I am sure that few in the first New York audience of the early Fifties were terribly convinced by the play’s warnings of danger to the environment. The anticommunist gale was blowing hard and it was the metaphor that stood in the foreground; moreover, in that time of blind belief in rational, responsible science, any suggestion that, for example, we might be building atomic generating plants that were actually unsafe would have simply been dismissed as dangerous obscurantist nonsense. And given my own identification with the Left, the metaphor was widely suspect as a mere ploy, an attempt to link the Reds, then under heavy attack, with Ibsen’s truth-bearer. So neither the story nor the metaphor could carry the credibility that they do now when both have been revalued as alarmingly prophetic instinctual conceptions—it often does indeed take moral courage to stand against commercial and governmental bureaucracies that care nothing for the survival of the real world outside their offices. It is but one more evidence that the artist’s powerful desire to penetrate life’s chaos, to make it meaningfully cohere, has literally created a truth as substantial as a sword for later generations to wield against their own oppression.
THE CRUCIBLE
Brewed in The Crucible
1958
One afternoon last week I attended a rehearsal of the imminent Off-Broadway production of The Crucible. For the first time in the five years since its opening on Broadway, I heard its dialogue, and the experience awakened not merely memories but the desire to fire a discussion among us of certain questions a play like this ought to have raised.
Notoriously, there is what is called a chemistry in the theater, a fusion of play, performance, and audience temper which, if it does not take place, leaves the elements of an explosion cold and to one side of art. For the critics, this seems to be what happened with The Crucible. It was not condemned; it was set aside. A cold thing, mainly, it lay to
one side of entertainment, to say nothing of art. In a word, I was told that I had not written another Death of a Salesman.
It is perhaps beyond my powers to make clear, but I had no desire to write another Salesman, and not because I lack love for that play but for some wider, less easily defined reasons that have to do with this whole question of cold and heat and, indeed, with the future of our drama altogether. It is the question of whether we—playwrights and audiences and critics—are to declare that we have reached the end, the last development of dramatic form. More specifically, the play designed to draw a tear; the play designed to “identify” the audience with its characters in the usual sense; the play that takes as its highest challenge the emotional relations of the family, for that, as it turns out, is what it comes to.

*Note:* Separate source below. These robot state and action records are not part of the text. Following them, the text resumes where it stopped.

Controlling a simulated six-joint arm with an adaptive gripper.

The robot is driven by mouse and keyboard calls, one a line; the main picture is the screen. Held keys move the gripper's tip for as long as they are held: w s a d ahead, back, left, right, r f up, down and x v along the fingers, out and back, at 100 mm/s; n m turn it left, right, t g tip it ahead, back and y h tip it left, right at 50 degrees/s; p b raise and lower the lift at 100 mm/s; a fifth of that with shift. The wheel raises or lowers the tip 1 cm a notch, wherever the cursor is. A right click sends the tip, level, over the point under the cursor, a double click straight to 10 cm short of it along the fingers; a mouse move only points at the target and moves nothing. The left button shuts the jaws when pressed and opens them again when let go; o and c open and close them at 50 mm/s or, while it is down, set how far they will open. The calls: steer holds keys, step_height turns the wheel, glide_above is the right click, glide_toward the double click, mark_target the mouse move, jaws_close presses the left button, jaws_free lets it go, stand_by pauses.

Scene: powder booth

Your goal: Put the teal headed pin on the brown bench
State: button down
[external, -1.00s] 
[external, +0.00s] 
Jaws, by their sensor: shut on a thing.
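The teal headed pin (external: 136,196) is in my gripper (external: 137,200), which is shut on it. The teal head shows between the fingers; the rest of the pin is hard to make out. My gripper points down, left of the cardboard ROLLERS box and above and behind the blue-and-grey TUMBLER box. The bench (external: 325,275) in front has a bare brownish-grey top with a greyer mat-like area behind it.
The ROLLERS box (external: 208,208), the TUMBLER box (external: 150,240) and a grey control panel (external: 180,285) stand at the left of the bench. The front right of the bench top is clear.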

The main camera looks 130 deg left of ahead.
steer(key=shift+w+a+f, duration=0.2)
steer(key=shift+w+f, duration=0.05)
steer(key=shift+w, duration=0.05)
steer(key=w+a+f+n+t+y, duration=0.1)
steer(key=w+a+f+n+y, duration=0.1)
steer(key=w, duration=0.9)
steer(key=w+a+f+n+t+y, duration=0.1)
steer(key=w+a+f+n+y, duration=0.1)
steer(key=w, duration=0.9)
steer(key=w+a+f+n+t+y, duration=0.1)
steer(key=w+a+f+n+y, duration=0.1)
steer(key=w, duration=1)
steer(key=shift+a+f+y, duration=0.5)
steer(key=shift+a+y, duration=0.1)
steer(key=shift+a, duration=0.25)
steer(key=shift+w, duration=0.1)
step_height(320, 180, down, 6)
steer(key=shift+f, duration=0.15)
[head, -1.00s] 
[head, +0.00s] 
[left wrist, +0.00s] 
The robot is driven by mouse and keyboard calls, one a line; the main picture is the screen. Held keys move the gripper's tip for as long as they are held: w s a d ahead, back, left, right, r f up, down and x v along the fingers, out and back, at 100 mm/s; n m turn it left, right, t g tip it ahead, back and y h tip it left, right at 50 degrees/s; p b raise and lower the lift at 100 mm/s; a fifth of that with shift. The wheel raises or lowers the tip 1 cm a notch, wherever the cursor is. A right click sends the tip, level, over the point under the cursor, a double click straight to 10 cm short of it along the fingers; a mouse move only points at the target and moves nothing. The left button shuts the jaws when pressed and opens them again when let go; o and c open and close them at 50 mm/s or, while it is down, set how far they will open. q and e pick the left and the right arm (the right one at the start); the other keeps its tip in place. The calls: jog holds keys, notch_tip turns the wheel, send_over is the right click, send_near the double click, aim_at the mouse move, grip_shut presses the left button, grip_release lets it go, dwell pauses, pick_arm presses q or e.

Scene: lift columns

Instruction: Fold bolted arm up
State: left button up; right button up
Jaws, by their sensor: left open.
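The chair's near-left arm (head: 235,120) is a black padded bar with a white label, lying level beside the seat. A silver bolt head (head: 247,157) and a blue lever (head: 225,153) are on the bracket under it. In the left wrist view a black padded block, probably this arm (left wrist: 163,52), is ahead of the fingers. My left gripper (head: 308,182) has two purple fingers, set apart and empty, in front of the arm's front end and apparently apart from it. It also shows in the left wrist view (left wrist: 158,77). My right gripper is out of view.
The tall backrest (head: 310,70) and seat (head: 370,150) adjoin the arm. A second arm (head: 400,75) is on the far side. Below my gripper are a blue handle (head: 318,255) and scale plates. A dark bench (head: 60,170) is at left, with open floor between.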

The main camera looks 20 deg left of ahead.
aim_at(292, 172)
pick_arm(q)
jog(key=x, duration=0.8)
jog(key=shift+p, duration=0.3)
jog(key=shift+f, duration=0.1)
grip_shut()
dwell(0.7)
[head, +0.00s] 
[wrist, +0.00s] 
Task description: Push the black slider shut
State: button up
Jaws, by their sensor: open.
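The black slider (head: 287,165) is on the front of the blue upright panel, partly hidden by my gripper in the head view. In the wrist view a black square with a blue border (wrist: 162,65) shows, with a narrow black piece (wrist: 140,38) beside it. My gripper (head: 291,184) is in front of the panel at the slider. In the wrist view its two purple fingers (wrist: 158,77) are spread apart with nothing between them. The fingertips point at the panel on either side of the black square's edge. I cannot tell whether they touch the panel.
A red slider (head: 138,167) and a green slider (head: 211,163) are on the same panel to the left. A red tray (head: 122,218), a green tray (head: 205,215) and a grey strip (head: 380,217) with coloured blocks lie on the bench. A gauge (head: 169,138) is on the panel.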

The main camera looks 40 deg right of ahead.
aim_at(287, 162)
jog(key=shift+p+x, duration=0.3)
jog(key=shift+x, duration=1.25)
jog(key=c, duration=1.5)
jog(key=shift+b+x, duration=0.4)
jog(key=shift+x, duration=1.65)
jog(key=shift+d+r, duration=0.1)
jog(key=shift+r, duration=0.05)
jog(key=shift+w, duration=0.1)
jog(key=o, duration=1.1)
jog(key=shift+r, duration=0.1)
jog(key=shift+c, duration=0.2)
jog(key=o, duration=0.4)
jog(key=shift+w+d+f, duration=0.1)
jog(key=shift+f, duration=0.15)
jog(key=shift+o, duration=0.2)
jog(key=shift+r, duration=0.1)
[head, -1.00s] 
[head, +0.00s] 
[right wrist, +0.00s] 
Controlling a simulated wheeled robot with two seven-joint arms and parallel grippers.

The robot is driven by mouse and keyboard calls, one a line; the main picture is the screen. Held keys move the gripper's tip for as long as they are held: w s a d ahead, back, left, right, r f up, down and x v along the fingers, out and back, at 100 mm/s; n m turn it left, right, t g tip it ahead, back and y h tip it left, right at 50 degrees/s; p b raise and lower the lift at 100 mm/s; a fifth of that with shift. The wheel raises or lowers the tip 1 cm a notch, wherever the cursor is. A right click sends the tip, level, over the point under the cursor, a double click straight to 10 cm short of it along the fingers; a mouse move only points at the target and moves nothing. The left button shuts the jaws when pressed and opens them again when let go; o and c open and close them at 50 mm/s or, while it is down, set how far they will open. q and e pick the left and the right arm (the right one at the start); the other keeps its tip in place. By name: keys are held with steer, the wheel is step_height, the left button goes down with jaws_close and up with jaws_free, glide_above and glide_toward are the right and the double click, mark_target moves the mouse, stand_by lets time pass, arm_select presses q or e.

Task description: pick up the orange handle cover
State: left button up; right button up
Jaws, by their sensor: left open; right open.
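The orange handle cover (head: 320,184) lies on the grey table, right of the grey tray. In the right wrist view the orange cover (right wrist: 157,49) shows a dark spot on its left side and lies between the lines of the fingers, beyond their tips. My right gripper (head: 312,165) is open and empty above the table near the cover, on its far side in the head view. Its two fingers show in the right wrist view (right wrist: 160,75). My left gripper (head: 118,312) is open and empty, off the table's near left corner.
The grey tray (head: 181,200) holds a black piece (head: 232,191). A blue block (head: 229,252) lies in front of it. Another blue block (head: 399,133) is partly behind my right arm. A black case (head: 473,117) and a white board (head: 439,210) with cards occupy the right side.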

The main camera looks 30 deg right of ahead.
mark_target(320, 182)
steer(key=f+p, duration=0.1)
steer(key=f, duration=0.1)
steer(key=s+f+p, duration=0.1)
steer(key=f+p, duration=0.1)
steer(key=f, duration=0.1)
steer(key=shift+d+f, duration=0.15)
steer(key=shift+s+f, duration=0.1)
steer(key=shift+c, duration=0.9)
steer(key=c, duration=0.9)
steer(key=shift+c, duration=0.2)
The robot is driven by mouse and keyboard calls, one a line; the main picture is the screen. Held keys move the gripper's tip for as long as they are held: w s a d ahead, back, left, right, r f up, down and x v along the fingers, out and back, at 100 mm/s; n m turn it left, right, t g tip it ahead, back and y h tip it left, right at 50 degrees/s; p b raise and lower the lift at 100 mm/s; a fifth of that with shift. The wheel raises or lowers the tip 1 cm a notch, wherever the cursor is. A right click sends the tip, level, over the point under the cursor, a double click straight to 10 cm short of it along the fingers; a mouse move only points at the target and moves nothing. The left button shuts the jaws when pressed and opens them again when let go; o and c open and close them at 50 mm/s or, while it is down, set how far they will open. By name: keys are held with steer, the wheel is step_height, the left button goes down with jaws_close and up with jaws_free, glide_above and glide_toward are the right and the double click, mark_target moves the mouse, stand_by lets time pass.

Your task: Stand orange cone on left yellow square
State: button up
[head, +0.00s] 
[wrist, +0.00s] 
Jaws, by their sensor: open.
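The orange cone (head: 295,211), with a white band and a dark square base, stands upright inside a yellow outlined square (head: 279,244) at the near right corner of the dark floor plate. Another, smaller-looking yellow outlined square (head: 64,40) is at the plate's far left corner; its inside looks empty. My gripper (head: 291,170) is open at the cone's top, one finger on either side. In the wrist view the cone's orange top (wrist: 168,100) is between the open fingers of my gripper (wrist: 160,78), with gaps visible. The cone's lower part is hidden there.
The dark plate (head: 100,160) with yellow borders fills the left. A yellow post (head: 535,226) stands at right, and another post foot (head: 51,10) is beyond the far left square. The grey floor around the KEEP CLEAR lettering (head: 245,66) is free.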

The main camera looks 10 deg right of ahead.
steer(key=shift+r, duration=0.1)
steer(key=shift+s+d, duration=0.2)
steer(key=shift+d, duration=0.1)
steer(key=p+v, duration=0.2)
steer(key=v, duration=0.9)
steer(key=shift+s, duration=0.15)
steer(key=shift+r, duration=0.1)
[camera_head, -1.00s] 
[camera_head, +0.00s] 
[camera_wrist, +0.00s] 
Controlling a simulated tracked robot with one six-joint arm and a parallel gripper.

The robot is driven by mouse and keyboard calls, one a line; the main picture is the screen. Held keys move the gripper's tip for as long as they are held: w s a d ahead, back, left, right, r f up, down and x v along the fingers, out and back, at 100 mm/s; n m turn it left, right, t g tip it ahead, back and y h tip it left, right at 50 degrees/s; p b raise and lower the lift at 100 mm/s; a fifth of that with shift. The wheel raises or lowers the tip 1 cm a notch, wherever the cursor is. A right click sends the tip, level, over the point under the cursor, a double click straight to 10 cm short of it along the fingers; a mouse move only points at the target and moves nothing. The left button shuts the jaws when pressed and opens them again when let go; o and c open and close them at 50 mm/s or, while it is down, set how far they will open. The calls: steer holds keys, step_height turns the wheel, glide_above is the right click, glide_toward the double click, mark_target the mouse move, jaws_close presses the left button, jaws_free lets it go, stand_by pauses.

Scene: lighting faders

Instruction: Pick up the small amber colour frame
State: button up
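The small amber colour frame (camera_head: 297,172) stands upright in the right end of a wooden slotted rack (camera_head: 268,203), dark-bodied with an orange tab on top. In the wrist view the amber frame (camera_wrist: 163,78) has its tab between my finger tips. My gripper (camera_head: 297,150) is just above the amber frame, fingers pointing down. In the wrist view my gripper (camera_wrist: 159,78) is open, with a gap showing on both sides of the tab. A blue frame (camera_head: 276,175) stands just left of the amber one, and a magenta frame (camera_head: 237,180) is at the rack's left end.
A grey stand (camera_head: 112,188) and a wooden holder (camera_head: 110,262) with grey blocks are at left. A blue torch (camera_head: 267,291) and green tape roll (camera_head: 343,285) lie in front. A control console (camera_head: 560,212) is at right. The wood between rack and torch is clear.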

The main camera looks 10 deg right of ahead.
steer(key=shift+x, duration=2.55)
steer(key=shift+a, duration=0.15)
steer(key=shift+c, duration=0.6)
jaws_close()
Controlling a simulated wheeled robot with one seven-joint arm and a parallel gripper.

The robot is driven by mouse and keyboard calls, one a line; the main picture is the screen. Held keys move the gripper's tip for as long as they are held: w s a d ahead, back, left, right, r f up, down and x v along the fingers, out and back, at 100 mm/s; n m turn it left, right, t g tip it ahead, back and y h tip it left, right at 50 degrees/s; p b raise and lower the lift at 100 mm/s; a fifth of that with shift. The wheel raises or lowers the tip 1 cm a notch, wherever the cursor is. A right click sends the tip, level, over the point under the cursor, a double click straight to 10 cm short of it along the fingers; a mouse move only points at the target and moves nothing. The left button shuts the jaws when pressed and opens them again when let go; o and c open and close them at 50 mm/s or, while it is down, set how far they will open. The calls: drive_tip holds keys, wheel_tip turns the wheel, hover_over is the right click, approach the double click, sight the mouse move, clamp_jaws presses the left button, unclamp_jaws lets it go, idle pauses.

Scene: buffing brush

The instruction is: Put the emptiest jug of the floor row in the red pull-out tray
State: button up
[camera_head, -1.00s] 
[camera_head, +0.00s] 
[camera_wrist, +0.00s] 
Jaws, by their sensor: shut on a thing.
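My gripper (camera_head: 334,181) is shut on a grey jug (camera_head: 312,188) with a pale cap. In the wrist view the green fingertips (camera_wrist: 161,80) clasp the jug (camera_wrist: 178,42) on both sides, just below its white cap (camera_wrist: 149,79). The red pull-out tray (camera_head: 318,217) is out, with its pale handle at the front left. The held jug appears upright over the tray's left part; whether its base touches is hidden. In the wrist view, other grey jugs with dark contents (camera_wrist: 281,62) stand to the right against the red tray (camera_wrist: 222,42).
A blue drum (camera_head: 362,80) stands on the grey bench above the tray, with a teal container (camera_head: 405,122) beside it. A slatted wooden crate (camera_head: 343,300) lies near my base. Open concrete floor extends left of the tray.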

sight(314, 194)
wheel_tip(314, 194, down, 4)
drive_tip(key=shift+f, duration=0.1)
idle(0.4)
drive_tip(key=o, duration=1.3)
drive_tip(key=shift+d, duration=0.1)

I was disappointed in the reaction to The Crucible not only for the obvious reasons but because no critic seemed to sense what I was after. In 1953 McCarthyism probably helped to make it appear that the play was bounded on all sides by its arraignment of the witch hunt. The political trajectory was so clear—a fact of which I am a little proud—that what to me were equally if not more important elements were totally ignored. The new production, appearing in a warmer climate, may, I hope, flower, and these inner petals may make their appropriate appearance.
What I say now may appear more technical than a writer has any business talking about in public. But I do not think it merely a question of technique to say that with all its excellences the kind of play we have come to accept without effort or question is standing at a dead end. What “moves” us is coming to be a narrower and narrower aesthetic fragment of life. I have shown, I think, that I am not unaware of psychology or immune to the fascinations of the neurotic hero, but I believe that it is no longer possible to contain the truth of the human situation so totally within a single man’s guts as the bulk of our plays presuppose. The documentation of man’s loneliness is not in itself and for itself ultimate wisdom, and the form this documentation inevitably assumes in playwriting is not the ultimate dramatic form.